Something happened in those early days of the greenhouse: we began to make friends. I realized the benefits of sheltering tender green things out of the elements. I remembered the peacefulness of watching plants grow and produce, the satisfaction of bringing the juicy red fruit in to slice for dinner. Maybe I could grow more veggies in containers, a small clustered garden within. But I needed to know more.
Coinciding with my renewed interest in growing vegetables was the looming threat of broken supply chains and food shortages. I collected seed packets but came to realize if there is a sudden paucity of food one doesn’t just decide to throw some seeds on the ground and expect to eat anytime soon. I needed to educate myself.
Did you know you can find out how to do anything on YouTube? YouTube is the Amazon of information and I shopped at will with no damage to my credit card.
Videos of home gardeners, master gardeners, and homesteaders opened a whole new world of gardening to me. My vocabulary began to expand to include terms like no-till, wicking beds, companion planting, succession planting and vertical growing. I needed to catch up quick and was going to need stuff to do it; I was going to need Amazon after all.
The more I learned the grander my plans became. My original plan of container gardening in the greenhouse expanded to raised beds; two giant ones in the greenhouse, plus three more outside in the garden plot. The outside beds arrived in boxes of corrugated panels, each one requiring 96 nuts and bolts. God bless him, through the rainy winter months Steve laboriously assembled them. A 16’ X 8’ cattle panel arced between two of the beds to create a trellis for vining squash, tomatoes and melons to climb. Half barrels would soon fill with potatoes and corn.
We converted the three-foot tall beds into wicking beds. The bottom six inches held a reservoir of water, topped by layers of rock, sand, peat moss, compost and soil, each layer designed to draw the water up to the surface, creating a self-watering environment. If it worked, the beds would sustain their garden for at least a week, probably longer, without needing to be watered . Their height should protect my sprouts from rabbits and slugs, while our boxer keeps the deer on their side of the fence.
Amazon delivered things daily through the winter months and quickly caught my gardening bug, suggesting things I needed, tracking me on Facebook, Instagram and even my email.
Meantime, I became over-ambitious and impatient on another front. Seedlings! In late January, way too early, I began planting seeds indoors, ordering heat mats, thermostats, special planting medium and grow lights.
“Who plants a seed beneath the sod and waits to see believes in God.”
Lo and behold, the tiny seeds germinated. Before I knew it, I had a large crop of plants outgrowing their pots and the upstairs bay window, and we were months away from our last frost date.
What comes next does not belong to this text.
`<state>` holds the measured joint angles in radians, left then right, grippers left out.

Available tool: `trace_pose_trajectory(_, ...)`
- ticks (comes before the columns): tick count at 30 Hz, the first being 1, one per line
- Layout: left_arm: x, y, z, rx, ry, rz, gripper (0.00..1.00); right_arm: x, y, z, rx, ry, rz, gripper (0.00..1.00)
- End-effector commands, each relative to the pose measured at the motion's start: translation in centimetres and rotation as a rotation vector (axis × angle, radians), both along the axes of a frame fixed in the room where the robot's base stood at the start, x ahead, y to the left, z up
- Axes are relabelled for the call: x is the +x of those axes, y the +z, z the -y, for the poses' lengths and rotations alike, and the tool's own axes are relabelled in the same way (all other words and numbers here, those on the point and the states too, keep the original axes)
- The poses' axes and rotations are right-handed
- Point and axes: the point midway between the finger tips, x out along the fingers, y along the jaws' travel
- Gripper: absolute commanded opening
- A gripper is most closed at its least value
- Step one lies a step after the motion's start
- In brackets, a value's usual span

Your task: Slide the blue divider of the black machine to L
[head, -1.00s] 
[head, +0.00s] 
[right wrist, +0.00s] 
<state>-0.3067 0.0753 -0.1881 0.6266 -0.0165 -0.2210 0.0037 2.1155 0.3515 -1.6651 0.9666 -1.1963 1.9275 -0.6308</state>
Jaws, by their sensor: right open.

Steve loves tomatoes and eats them like candy, popping a juicy little cherry tomato in his mouth before his first cup of morning coffee, so I plant literally dozens, along with lettuces, herbs, zinnias, nasturtiums, and marigolds (to deter bugs), and stuff that had no business growing indoors, creating a jungle as I obsessively checked the night-time temps.
Amazon said, “Ooo, oooo, look! WE need this!” A thermometer and humidity gauge for the greenhouse that sinked with an app on my iPad. In the dark of night from my cozy bed I could check the conditions and when the time was just right, I began moving my adolescent garden from our house to the greenhouse.
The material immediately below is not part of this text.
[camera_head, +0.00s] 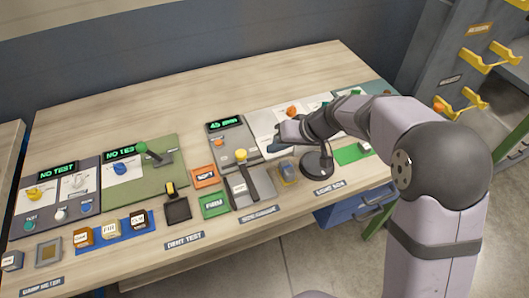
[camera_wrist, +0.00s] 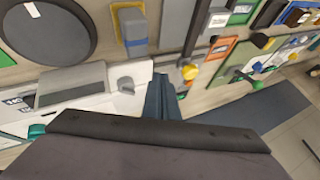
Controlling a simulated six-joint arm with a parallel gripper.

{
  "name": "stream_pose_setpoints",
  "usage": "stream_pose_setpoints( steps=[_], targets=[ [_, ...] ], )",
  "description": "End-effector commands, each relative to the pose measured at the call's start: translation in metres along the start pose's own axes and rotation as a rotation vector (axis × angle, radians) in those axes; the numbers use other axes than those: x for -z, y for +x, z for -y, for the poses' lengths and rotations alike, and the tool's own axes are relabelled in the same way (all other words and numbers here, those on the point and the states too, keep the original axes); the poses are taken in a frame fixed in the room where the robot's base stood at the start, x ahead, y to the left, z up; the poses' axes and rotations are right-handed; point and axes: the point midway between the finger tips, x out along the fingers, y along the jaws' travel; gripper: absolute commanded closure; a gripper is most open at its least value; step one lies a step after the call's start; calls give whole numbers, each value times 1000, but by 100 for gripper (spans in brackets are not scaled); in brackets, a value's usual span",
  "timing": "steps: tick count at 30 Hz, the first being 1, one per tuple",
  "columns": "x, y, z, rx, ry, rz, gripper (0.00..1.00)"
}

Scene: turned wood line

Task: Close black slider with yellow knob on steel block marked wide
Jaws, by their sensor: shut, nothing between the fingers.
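A black slider (camera_head: 248,178) with a yellow knob (camera_head: 241,155) lies along a grey steel block (camera_head: 237,190) in the middle of the bench. The knob is at the far end of the slider. The marking on the block is too small to read. The wrist view also shows the yellow knob (camera_wrist: 190,72), right of the fingers, with the dark strip (camera_wrist: 196,32) running upward from it. My gripper (camera_head: 275,147) is shut and empty, to the right of the knob and apart from it. Its dark blue fingers (camera_wrist: 160,97) also show in the wrist view.
A round black stand (camera_head: 317,165) and a grey block on a yellow base (camera_head: 287,170) stand right of the slider. Orange (camera_head: 206,177) and green (camera_head: 214,205) pads lie to its left. Another yellow-topped black piece (camera_head: 170,188) is further left. A display (camera_head: 226,124) stands behind.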

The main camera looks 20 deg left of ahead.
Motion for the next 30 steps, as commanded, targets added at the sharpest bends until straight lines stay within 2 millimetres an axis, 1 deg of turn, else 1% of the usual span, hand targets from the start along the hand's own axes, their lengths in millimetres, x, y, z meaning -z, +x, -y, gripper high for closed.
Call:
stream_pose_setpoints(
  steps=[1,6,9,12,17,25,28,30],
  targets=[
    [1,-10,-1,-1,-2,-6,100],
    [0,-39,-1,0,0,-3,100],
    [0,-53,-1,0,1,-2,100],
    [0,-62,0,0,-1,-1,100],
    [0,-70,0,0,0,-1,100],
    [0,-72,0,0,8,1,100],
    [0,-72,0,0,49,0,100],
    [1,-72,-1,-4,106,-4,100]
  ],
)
Steve restored the thermostatically controlled ventilation system that exhausts heat out high in the 14’ peak of the ceiling. Cool air replaced it from automated vents low on the opposite wall, helping to maintain as near to 80 degrees as possible.
That should have been enough but succession planting says to start more, to keep a steady supply of seedlings going to mature at different rates. Consequently, the greenhouse began to overflow like a little shop of horrors. Plants began to mature in the jungle, inhaling and exhaling great quantities of humid, fecund air. When it rained outside the windows inside fogged and ran with moisture. If I entered into the midst of this rainforest my glasses fogged up, too. The greenhouse was no longer a cold and neglected shed but a living, breathing organism, restored and filled with life. But I needed to get plants outside and soon.
Then YouTube introduced me to frost cloths, shade cloths, and bug cloths. Frost cloths allowed me to plant outside early. My precious pets could shiver in the cold and still be spared a killing frost. Tented within, the Beefsteak and Gold Nugget tomatoes brooded in the cold but the cool-loving Cherokee red lettuce thrived and grew robust. Yellow onions, Little Finger carrots and French breakfast radishes merely sunk deeper into the moist soil. Sugar snap peas and bush beans too could not have cared less. It was a revelation to me that I could outsmart nature and actually grow vegetables outside.
The days have grown softer and when the sun warms the raised gardens, I lift the frost cloth to allow the spring air to breathe in fresh life. The bees have found the blooms and buzz happily, spreading pollen. Outside the greenhouse door in huge planters are cabbages and brussels sprouts growing to prehistoric sizes. Inside, plants and seedlings rotate from incubation to all grown up and out into the big world. Planters on the deck flourish with six different varieties of succulent strawberries.
I have customized the greenhouse, creating my own she-shed, my happy place. The squatter mice have been evicted. A framed print next to the bronze garden clock mirrors my prayer to me. Two miniature rose bushes in white and lavender remind me of my grandmothers and a white iron pedestal birdbath adds a touch of old-world charm. My tools and supplies assist me as I putter, prune, water, transplant and fuss over the plants I had a hand in bringing to life. I daily walk through both indoor and outdoor gardens, checking, admiring, watching and waiting. My summer successes are yet to be fully realized but I have found deep joy and satisfaction in the journey.
Special thanks to my dear husband Steve, “Thank you, honey. I could not possibly have done it without you.”